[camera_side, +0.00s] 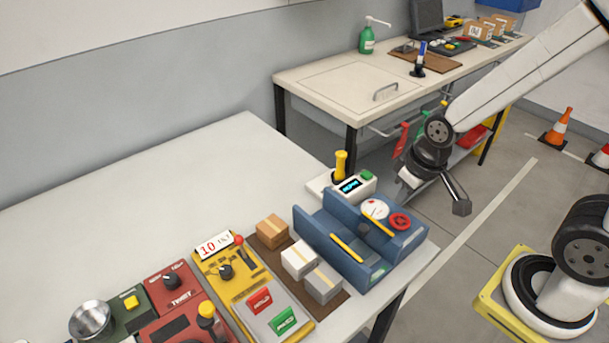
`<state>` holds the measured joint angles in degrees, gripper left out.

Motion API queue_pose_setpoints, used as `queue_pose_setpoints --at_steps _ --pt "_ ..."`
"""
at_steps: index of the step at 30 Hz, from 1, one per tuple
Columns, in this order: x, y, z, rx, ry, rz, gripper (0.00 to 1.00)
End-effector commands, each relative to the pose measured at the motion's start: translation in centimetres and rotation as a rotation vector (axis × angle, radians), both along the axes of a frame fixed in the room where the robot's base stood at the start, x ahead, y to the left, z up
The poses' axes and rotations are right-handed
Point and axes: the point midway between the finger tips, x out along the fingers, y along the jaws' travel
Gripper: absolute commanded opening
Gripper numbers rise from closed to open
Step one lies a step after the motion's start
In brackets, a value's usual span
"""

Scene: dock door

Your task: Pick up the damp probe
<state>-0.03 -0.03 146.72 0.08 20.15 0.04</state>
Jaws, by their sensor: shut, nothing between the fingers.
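What looks like the damp probe is a yellow-handled piece (341,162) standing upright at the left end of a white meter (356,190). The meter has a lit dark display and a green button. The lower end of the probe is hidden in or behind its white base. My gripper (461,207) is to the right of the probe, beyond the right side of the near table and clear of it. It points down to the right, is shut and holds nothing.
The table's (130,205) back left is bare. A workbench (345,84) stands behind.

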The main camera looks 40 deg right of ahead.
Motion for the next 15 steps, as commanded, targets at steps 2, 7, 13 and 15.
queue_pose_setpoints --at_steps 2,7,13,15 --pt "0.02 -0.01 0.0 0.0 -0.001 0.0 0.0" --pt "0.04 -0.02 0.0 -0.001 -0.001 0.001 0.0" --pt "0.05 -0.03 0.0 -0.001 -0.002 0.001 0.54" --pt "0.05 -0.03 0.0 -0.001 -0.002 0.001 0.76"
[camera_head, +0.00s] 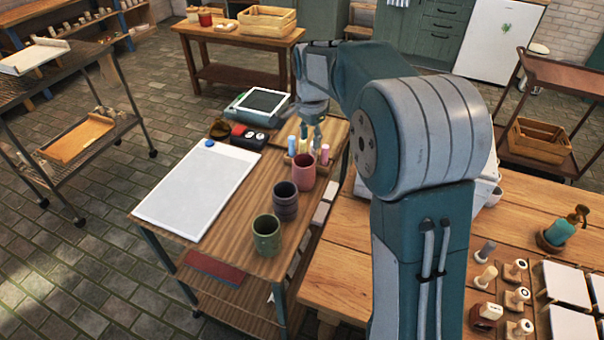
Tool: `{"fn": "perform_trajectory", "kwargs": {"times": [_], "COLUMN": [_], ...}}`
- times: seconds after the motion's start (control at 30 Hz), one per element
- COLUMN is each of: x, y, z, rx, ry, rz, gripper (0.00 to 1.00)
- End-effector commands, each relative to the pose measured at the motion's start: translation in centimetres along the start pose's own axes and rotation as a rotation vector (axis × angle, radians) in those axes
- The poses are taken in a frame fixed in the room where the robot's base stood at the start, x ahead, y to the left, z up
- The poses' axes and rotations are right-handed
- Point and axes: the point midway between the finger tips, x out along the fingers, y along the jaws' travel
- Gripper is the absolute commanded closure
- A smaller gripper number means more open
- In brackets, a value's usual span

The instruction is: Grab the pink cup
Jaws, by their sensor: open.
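The pink cup (303,174) stands upright on the wooden cart top, in a row behind a dark purple cup (285,203) and a green cup (266,237). My gripper (312,137) points down from the end of my arm, above and just behind the pink cup. Its fingers look small here and overlap some colored sticks in the picture. It is open, with nothing seen between the fingers. I cannot tell its exact height over the cart. The pink cup's rim and front show clearly.
A small holder with colored sticks (325,154) stands close behind the pink cup. A white board (195,190) lies left of the cups. A scale-like device (262,102) sits at the back. A wooden table (345,275) with tools adjoins on the right.

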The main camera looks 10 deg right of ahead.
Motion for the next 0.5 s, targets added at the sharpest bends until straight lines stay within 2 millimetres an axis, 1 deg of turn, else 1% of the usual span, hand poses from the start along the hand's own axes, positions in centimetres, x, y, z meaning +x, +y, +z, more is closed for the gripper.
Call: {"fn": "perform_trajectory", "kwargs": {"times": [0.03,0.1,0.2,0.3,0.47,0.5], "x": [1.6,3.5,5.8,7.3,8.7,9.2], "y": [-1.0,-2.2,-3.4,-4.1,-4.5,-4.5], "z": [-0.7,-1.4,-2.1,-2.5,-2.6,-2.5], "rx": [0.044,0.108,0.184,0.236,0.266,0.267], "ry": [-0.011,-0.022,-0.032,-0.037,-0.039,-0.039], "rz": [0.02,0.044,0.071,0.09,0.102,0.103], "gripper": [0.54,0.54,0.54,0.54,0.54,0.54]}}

[What is being asked] Give nothing but the count of lines in the listing above that hold the string "axis".

[Complete response] 3